20.2 Sampling intervals: Known proportion

The possible values of the sample proportions \(\hat{p}\) can be described by an approximate normal distribution, as just discussed. This enables the 68–95–99.7 rule to be applied; for example, about 68% of the time with sets of 25 rolls, the sample proportion of even rolls will be between \(0.5\) give-or-take one standard deviation (that is, give-or-take 0.1). So, about 68% of the time, the proportion of even rolls in a set of 25 rolls will be between:

  • \(0.5 - 0.1 = 0.4\) and
  • \(0.5 + 0.1 = 0.6\).

Similarly, about 95% of the time, the proportion of even rolls will be between \(0.5\) give-or-take two standard deviations, or between:

  • \(0.5 - (2\times0.1) = 0.3\) and
  • \(0.5 + (2\times0.1) = 0.7\).

This interval tell us what values of \(\hat{p}\) are likely to be observed in samples of size 25. Most of the time (i.e., approximately 95% of the time), the value of \(\hat{p}\) is expected to be between 0.30 and 0.70. (For instance, in the animation above, all ten sets of 25 rolls (or 100%) had a sample proportion betweeen 0.30 and 0.70.)

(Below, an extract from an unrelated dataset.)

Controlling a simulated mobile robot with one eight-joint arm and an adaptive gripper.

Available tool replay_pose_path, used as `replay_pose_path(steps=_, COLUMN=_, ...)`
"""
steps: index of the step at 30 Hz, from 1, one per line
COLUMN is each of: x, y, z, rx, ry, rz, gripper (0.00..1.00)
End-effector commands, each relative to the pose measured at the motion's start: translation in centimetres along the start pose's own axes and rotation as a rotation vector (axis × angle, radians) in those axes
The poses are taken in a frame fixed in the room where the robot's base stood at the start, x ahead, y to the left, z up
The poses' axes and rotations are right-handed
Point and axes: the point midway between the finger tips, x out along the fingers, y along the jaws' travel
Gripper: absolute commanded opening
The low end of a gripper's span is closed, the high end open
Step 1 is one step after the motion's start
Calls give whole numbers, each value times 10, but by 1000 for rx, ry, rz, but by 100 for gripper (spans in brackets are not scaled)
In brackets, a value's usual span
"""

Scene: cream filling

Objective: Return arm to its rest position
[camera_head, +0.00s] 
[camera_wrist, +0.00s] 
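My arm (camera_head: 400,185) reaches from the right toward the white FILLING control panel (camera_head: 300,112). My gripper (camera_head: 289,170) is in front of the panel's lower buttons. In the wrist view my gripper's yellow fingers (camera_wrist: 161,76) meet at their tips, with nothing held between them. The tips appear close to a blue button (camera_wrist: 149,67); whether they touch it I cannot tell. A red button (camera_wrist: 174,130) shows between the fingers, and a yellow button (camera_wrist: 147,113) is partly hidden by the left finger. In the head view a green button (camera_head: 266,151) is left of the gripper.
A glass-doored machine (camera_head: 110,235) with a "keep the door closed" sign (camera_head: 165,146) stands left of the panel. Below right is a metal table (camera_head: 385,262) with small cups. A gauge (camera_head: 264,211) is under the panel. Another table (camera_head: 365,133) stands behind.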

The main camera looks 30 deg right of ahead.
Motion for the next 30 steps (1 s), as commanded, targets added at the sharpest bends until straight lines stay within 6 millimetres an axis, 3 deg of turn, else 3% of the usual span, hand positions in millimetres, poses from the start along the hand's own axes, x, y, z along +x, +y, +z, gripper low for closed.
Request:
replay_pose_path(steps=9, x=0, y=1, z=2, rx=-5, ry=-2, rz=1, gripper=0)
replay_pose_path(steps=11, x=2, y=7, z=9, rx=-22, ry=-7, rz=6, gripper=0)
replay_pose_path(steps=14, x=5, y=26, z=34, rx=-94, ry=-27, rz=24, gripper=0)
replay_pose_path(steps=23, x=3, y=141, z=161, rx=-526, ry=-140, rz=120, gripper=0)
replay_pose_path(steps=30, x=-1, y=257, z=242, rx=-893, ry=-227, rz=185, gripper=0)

More formally, the sample proportion \(\hat{p}\) is likely to lie within the interval

\[ p \pm (\text{multiplier} \times \text{s.e.}(\hat{p})), \] where \(\text{s.e.}(\hat{p})\) is the standard error of the sample proportion (calculated using Eq. (20.1)). The symbol ‘\(\pm\)’ means ‘plus or minus,’ or ‘give-or-take.’

The multiplier depends on how confident we wish to be that the interval contains the value of \(\hat{p}\).

For a 95% interval—the most common level of confidence—the multiplier is approximately 2, based on the 68–95–99.7 rule: Approximately 95% of observations are within two standard deviations of the value of \(p\) (the mean of the normal distribution in Fig. 20.1).

That is, the approximate 95% interval is:

\[ p \pm (2 \times \text{s.e.}(\hat{p}) ). \] For a 90% interval, either tables or a computer would be used to find the correct multiplier, since the 68–95–99.7 rule isn’t helpful.

In practice, 95% intervals are the most common, and we’ll use a multiplier of \(2\) to find an approximate 95% interval when computing the interval without using software. Software can be used for any other percentage interval (or for an exact 95% interval).

In general, higher confidence means wider intervals (Fig. 20.2), since wider intervals are needed to be more certain that the interval contains \(\hat{p}\).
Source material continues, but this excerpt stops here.